━━━ Exercise data ━━━

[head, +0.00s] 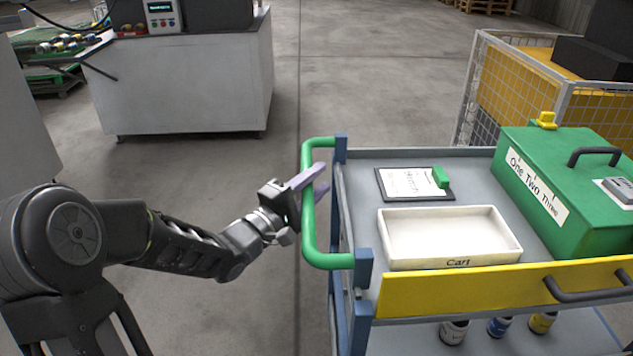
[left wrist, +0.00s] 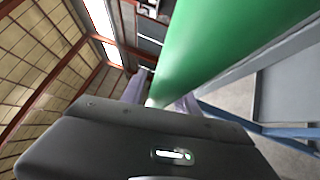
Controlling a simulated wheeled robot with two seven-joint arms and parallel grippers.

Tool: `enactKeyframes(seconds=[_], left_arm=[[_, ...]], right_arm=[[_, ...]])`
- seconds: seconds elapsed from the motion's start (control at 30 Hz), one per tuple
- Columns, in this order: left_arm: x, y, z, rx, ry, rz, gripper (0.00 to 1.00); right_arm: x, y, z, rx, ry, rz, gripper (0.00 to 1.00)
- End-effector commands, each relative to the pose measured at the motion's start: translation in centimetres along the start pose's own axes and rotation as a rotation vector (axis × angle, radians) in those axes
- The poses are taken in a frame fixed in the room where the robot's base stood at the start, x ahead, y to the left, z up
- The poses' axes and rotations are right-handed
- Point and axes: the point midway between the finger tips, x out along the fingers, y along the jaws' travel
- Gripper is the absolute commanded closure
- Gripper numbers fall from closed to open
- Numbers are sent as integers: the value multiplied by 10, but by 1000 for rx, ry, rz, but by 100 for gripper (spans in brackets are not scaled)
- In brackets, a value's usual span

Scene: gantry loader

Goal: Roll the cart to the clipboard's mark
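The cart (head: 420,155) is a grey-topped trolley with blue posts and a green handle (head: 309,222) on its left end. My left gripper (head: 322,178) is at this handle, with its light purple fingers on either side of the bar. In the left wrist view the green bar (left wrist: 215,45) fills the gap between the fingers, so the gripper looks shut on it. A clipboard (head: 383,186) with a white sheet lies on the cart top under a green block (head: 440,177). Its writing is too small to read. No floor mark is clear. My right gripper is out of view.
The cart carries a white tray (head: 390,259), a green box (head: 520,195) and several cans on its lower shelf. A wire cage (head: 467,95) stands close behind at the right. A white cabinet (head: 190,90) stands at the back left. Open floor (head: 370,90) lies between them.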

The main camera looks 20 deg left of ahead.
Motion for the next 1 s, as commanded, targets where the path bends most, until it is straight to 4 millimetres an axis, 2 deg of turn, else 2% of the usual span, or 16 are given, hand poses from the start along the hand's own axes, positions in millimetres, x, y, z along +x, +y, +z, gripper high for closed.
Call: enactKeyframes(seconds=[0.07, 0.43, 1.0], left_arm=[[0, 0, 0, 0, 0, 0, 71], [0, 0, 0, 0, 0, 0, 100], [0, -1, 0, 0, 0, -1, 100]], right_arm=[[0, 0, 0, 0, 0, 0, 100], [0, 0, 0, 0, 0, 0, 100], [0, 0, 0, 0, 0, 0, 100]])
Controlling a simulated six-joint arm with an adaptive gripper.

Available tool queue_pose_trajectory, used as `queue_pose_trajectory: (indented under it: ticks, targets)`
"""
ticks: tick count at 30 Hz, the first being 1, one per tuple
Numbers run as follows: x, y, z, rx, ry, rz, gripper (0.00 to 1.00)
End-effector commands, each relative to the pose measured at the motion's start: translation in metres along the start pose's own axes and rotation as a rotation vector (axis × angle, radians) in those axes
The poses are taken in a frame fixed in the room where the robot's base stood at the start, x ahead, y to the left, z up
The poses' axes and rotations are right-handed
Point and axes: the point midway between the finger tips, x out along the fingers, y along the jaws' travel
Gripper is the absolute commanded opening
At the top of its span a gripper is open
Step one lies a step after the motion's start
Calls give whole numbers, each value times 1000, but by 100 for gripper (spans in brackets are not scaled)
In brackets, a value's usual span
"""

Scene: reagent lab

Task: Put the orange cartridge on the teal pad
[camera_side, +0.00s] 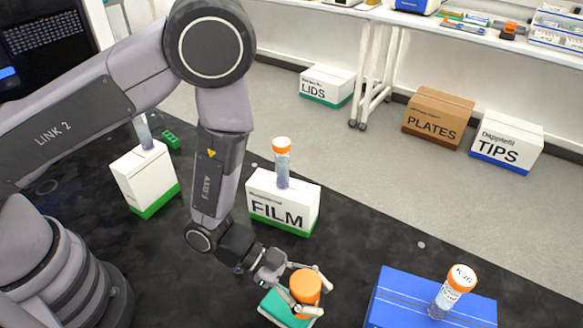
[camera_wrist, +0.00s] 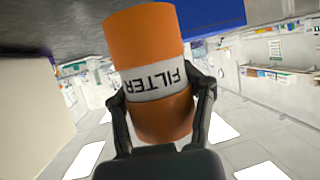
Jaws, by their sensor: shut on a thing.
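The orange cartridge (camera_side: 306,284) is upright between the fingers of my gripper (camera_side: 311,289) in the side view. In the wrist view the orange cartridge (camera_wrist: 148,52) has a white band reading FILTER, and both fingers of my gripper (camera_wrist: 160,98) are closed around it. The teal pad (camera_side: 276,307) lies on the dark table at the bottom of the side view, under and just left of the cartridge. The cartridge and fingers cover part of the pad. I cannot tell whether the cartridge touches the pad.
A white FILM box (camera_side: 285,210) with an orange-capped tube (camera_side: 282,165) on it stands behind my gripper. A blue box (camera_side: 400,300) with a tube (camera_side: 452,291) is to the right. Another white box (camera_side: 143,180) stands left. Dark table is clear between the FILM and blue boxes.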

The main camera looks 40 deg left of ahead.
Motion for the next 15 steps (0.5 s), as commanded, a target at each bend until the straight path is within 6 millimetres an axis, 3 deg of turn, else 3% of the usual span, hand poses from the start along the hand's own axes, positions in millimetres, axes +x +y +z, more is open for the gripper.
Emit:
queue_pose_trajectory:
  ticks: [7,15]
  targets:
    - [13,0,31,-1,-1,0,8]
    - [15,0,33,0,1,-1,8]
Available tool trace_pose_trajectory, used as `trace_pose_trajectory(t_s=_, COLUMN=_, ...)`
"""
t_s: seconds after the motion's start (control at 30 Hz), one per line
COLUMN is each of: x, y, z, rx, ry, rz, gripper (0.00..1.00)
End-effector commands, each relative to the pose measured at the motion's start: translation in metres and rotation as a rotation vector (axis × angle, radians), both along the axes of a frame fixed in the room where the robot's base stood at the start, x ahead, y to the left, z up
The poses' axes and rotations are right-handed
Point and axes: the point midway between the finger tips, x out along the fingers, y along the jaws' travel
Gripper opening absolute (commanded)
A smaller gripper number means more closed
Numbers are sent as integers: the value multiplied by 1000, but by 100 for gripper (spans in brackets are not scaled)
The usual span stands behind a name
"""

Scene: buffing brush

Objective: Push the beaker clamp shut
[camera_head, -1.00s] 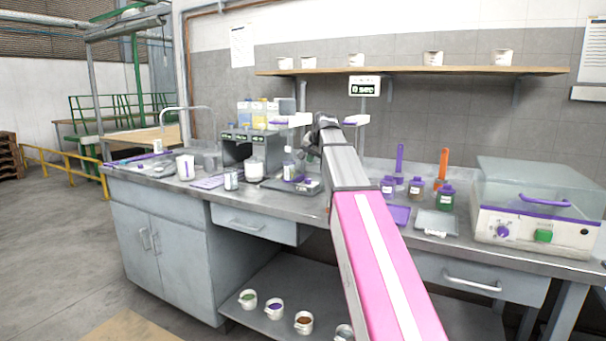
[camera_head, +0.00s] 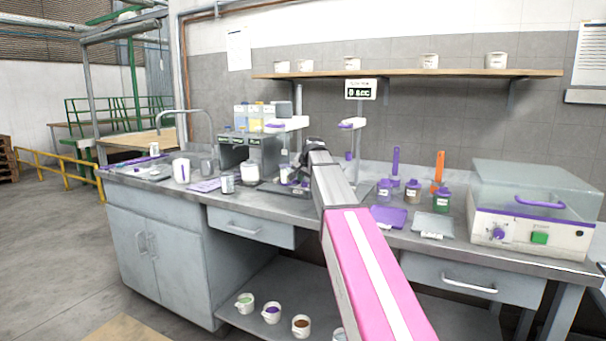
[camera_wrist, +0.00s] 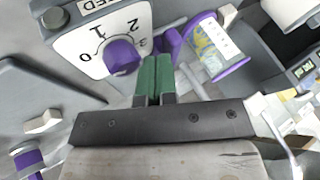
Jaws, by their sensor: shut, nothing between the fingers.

━━━

Brief:
From the data above, show each line that contains "Scene".

The output:
Scene: gantry loader
Scene: reagent lab
Scene: buffing brush

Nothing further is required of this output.